The mode is a blast—probably the most fun I’ve had in competitive Destiny 2. I get the same competitive tension from the Crucible without constantly being removed from play due to shotgun blasts to the back. It’s nearly as pulse-pounding as directly combating other humans. It’s just not as frustrating. No. My problem isn’t with Gambit itself. It’s with the Forsaken quest tied to the mode.
See, one player from either team in Gambit can periodically invade the other to fight them directly. And the quest “Cayde’s Will,” likely the first new exotic quest players will encounter, is tied to killing those suped-up invaders with a specific weapon. It’s a very old school style of Destiny quest—one that requires you to use a weapon you might not like, to compete against your own allies, in the hopes that you’re better than another human player, instead of actually focusing on your objective.
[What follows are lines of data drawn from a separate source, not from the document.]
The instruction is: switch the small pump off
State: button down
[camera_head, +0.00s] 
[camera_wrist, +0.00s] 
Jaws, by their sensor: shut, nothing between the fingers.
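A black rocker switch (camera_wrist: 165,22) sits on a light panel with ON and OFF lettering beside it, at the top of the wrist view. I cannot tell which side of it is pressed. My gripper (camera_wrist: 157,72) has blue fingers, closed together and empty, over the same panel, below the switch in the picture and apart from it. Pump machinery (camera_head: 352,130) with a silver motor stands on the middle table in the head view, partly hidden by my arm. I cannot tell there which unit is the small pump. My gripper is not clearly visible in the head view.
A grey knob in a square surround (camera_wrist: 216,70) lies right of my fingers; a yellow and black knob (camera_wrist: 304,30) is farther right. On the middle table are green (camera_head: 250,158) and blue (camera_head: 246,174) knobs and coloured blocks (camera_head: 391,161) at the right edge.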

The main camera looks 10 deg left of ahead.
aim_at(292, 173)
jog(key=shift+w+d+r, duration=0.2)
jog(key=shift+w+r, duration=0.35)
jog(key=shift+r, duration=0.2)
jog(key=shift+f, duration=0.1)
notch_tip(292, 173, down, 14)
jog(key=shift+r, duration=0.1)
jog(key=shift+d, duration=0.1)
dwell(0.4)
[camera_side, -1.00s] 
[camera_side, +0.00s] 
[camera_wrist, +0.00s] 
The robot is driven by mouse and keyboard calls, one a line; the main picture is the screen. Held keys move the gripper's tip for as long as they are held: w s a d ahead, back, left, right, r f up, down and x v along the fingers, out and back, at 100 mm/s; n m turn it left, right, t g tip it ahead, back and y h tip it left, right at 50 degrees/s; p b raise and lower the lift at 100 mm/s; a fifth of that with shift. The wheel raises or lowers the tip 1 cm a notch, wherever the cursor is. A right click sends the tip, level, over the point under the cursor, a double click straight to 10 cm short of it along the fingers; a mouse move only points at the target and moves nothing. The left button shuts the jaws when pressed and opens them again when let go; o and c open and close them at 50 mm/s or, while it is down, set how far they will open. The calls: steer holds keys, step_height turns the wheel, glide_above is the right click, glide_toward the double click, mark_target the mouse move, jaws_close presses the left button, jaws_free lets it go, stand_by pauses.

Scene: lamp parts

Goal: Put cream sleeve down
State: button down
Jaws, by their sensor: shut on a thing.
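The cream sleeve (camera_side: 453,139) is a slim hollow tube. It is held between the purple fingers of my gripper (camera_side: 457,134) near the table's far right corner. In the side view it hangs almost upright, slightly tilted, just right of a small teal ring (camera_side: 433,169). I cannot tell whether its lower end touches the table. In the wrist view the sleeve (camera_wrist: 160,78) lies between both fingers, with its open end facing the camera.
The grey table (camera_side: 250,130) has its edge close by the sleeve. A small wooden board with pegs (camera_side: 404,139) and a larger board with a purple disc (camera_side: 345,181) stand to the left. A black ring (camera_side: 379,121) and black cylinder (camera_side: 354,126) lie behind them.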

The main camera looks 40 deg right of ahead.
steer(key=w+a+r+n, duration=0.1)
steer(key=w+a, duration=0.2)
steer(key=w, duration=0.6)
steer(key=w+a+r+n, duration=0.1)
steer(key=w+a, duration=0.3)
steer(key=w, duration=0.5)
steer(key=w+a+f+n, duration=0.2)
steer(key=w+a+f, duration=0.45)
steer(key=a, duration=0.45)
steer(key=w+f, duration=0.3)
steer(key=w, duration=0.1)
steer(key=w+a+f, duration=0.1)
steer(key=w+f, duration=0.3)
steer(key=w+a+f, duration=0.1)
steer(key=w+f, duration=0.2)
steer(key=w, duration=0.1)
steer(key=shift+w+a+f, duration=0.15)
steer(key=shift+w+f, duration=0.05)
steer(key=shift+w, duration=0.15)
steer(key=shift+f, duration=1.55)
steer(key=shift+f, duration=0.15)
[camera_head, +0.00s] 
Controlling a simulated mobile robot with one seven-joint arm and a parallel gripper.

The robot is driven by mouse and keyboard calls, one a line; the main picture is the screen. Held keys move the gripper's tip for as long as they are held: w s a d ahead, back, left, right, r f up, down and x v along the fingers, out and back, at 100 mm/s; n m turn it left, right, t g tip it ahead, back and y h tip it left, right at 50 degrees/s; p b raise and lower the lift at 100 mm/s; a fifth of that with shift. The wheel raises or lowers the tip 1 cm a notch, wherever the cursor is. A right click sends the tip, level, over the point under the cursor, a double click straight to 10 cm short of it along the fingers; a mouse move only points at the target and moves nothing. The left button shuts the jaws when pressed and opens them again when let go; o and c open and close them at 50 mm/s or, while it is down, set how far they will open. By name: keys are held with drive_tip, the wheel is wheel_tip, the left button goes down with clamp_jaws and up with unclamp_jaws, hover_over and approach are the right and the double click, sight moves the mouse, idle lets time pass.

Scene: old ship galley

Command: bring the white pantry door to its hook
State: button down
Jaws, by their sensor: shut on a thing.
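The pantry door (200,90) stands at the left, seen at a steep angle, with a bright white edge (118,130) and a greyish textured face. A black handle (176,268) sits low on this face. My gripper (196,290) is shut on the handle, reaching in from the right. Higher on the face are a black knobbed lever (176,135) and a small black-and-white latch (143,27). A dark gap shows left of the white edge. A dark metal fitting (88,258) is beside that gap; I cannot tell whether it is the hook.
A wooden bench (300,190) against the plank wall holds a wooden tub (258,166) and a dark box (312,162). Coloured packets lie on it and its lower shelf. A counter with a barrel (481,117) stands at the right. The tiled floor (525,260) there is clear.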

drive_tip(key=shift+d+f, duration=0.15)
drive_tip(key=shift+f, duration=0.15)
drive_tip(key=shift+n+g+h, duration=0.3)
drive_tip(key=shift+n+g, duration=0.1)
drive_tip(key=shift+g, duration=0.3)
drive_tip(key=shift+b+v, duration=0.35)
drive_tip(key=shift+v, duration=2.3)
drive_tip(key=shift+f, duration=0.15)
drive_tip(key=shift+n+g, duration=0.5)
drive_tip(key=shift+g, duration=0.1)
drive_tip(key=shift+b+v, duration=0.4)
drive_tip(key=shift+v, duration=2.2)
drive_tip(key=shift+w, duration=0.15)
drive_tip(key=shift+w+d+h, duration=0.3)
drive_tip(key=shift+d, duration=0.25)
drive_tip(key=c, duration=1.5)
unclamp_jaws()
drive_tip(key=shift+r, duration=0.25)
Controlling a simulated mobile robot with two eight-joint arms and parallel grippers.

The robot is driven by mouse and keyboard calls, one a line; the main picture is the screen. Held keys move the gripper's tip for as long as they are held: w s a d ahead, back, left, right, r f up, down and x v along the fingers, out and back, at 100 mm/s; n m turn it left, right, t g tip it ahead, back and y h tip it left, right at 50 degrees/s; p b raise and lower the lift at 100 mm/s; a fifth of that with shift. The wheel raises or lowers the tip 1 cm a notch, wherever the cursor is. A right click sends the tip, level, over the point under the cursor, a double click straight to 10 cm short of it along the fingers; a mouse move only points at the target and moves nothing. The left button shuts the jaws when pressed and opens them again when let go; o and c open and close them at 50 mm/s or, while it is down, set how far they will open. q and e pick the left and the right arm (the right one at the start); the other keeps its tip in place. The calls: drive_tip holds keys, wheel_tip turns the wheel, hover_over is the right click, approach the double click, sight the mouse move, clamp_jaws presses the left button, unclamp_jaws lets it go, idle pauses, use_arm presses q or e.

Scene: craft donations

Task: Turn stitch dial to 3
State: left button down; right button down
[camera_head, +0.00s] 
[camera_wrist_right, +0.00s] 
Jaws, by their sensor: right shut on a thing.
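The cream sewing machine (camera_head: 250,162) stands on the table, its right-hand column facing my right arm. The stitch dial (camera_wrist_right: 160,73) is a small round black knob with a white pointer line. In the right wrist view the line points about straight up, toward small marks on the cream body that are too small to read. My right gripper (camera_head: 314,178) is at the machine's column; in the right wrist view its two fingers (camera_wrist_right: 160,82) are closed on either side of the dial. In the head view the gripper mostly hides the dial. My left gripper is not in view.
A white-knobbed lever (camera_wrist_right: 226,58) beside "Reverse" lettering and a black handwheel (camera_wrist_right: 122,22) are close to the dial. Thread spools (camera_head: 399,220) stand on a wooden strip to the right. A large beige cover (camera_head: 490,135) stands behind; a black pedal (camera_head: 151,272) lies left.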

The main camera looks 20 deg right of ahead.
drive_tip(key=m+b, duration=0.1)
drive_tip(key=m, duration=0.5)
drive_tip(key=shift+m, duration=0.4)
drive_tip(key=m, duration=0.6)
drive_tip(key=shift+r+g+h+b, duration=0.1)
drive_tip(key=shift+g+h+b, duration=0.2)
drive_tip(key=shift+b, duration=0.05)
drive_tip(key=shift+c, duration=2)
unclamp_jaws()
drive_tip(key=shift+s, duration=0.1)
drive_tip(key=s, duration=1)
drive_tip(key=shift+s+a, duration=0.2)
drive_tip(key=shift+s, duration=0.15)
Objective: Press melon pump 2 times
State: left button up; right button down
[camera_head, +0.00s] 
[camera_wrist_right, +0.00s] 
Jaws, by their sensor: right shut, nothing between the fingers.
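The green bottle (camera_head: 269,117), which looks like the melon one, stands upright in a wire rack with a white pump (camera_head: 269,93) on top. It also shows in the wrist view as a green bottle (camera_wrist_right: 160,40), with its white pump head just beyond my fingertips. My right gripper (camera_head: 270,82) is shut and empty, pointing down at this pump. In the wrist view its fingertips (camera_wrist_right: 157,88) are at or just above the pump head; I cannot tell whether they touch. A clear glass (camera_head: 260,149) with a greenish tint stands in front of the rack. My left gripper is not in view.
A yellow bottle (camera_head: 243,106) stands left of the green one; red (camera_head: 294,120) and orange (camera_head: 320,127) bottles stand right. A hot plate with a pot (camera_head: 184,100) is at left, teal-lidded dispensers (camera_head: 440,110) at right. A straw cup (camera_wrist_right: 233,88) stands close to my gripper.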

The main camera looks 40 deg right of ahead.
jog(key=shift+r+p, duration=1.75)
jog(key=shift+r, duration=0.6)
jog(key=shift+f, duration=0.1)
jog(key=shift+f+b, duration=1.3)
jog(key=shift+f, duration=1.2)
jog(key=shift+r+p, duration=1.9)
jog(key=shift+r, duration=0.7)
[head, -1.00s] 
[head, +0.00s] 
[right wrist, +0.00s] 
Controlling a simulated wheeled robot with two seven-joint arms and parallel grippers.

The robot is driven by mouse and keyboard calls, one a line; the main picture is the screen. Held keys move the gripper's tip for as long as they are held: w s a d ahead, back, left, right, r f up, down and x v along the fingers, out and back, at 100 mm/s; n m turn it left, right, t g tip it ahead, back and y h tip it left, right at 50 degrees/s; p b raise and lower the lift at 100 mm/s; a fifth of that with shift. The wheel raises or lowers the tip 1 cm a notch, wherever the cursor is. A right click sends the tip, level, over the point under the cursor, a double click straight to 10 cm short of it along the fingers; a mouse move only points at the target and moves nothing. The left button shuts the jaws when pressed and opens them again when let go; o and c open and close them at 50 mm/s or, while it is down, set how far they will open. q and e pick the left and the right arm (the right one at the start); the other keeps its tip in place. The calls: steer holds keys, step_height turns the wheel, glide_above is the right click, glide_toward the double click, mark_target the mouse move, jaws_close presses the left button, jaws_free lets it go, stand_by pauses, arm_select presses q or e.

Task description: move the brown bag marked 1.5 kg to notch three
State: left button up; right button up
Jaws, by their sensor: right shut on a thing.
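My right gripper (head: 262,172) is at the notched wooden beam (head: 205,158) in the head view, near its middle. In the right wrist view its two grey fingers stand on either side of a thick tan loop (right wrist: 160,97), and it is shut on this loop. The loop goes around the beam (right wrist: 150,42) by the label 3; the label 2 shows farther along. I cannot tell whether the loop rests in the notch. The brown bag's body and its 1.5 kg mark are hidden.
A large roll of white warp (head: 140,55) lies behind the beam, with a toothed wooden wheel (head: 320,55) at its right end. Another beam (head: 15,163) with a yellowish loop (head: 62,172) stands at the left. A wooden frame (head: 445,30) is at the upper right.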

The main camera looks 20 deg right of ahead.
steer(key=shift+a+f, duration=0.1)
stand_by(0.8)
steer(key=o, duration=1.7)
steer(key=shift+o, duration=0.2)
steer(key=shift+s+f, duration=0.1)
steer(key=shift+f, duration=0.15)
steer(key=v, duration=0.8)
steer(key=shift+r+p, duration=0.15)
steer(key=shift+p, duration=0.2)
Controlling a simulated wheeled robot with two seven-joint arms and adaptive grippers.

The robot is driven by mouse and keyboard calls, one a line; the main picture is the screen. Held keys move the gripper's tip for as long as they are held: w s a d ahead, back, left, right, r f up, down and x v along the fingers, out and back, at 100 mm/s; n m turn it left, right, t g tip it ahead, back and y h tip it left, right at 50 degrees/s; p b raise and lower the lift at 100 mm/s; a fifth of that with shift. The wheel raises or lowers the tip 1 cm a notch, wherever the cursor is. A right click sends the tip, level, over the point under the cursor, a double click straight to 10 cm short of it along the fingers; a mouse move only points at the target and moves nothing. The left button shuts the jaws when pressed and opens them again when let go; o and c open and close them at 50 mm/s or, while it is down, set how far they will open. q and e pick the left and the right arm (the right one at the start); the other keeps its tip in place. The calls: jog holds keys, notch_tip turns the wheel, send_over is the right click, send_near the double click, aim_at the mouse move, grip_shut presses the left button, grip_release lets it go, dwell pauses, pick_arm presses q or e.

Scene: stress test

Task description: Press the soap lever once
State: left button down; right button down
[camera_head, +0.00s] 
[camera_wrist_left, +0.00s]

It’s not the worst such quest in Destiny history, but it stands out because it’s so front-and-center (you get the quest for completing the story).
More than that, Cayde’s Will makes me worry. It’s Destiny 2 design at its worst, when I’m meant to believe the game has finally reached its peak. We’ve danced this dance before. The Taken King was supposed to show that Bungie learned from its mistakes a year after release. Yet here we are, a year after Destiny 2’s launch, hearing the same spiel. You can’t draw so many narrative and marketing connections to that earlier expansion without also reminding me of the cycle we just repeated. Any mistakes in Forsaken, the developer’s fourth real chance to get it right, stand out more clearly than ever.
So it’s a good thing the expansion is generally fantastic. The weapons feel better. The new regions are more vivid. The grind is longer, but offers much more variety, and the new activities in the mix are some of the best we’ve ever seen. The complains I have are only so worrisome because of the series’ track record. That doesn’t change how good Destiny 2: Forsaken is right now, however. If you’re ready for more space magic with a western twist, now’s the best time to jump back in… again.